Calor brasileiro
Minha avó dizia, nos dias muito quentes, que estava fazendo “um calor africano”. E quando os dias se tornavam insuportáveis, aumentava a escala para “calor abissínio.”
Nada era mais definitivo do que “calor abissínio” para definir o indefinível, a sensação desagradável não transmissível em palavras, dos efeitos devastadores do calor no corpo humano. A tontura, o melado da pele, a boca seca, os olhos pesados, os músculos lassos, a vontade de coisa nenhuma, exceto ficar parado, se possível imóvel, enquanto o bochorno se espalhava pelo ambiente, fazendo lá fora e aqui dentro uma mesma sucursal do círculo mais quente do inferno.
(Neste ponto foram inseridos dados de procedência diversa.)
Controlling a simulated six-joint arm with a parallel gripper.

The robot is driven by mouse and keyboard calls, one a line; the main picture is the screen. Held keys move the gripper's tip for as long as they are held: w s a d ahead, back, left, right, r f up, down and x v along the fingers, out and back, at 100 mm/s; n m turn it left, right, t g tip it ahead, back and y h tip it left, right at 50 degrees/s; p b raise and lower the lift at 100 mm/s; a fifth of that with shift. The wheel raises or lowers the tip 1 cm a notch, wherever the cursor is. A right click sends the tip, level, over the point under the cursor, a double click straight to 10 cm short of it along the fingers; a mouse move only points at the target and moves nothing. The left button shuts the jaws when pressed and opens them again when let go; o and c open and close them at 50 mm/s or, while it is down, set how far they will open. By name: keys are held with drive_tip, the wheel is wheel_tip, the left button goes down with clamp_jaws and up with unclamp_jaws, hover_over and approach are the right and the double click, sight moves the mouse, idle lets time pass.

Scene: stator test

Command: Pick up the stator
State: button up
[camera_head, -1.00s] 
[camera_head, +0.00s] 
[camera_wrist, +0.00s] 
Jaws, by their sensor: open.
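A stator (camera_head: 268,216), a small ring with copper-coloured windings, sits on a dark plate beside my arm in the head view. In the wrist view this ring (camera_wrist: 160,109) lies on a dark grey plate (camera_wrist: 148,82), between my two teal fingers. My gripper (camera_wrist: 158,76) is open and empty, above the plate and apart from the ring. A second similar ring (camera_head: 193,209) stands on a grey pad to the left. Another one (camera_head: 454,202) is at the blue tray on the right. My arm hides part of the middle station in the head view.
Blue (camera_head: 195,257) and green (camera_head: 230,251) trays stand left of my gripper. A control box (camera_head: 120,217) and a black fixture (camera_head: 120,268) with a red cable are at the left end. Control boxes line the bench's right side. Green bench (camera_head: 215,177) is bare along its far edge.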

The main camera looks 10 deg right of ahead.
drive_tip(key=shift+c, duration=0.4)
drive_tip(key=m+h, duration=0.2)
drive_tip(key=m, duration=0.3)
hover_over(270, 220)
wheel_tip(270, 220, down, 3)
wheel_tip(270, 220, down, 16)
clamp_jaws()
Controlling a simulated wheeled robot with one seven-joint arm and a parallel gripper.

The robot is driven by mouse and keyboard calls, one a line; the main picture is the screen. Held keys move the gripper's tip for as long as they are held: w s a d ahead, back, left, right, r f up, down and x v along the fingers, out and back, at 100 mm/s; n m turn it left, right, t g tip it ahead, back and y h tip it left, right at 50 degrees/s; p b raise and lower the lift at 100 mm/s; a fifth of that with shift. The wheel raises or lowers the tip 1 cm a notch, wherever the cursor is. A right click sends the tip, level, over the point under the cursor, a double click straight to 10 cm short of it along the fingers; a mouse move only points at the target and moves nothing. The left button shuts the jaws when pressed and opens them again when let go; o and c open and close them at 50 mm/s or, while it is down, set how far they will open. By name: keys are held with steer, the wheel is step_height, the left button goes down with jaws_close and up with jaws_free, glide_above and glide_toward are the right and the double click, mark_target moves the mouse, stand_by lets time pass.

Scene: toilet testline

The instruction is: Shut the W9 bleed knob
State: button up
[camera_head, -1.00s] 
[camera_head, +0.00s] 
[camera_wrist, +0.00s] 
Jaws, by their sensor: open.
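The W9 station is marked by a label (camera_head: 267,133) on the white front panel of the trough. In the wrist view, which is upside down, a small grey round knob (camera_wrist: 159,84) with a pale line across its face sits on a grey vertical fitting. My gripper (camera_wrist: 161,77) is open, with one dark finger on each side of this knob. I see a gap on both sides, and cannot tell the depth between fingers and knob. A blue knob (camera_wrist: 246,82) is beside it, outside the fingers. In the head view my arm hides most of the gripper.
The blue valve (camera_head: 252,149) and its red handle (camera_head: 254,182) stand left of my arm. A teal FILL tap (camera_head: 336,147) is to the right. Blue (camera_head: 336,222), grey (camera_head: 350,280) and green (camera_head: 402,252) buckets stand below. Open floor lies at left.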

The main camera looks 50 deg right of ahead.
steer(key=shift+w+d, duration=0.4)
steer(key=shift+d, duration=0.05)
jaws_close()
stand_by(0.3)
Durante décadas, a definição de minha avó calçou como luva feita sob medida para definir os dias infernalmente quentes do verão brasileiro. Só que agora ficou insuficiente. Não dá conta de projetar o todo, formar uma imagem 360 graus, mostrando tudo o que está envolvido na jornada rumo à criação de um novo círculo, mais quente do que qualquer coisa imaginada por Dante.
Dizem que o núcleo do sol é quente, que o centro das fogueiras em que queimavam as bruxas também, mas não sei se os dias do “novo” verão, explodindo na primavera, ficam devendo alguma coisa a eles.
Quem sentiu na pele a sensação térmica de mais de quarenta graus em São Paulo e muito mais do que isso no Rio de Janeiro e em outras partes do país, nunca vai se esquecer desses dias de novembro, pelo menos até serem superados pelos dias à frente, que, de acordo com os especialistas, devem ser mais quentes ainda.
O novo verão brasileiro ainda está longe, mas já vivemos dias com temperaturas mais altas do que as dos verões passados. Como o caminho é conhecido, não há razão para não acreditar que janeiro será muito pior.